_DATA LINES_
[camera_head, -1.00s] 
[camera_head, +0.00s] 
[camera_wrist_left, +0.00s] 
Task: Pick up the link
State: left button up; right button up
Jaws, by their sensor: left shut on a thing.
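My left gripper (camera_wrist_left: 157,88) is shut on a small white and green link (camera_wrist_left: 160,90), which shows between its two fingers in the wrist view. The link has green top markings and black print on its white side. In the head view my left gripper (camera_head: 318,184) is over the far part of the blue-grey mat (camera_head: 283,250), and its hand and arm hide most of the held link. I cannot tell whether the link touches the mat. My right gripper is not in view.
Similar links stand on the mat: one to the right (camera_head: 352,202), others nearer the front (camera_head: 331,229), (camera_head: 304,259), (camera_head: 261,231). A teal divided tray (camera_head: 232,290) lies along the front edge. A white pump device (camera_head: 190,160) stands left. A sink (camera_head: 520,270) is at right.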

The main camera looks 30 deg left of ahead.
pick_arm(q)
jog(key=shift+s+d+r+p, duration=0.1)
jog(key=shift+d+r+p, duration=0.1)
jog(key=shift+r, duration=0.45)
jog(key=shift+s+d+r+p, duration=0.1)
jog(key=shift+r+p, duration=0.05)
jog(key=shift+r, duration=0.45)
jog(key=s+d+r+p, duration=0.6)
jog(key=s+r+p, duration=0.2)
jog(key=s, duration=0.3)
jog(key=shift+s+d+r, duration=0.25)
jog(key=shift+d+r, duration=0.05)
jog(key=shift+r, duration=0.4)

_AIM_
In the listing above, find the line with "[camera_head, +0.00s]" and the line with "State: left button up; right button up", then print exactly those two lines and every line between them, and nothing more.

_CORRECT RESULT_
[camera_head, +0.00s] 
[camera_wrist_left, +0.00s] 
Task: Pick up the link
State: left button up; right button up

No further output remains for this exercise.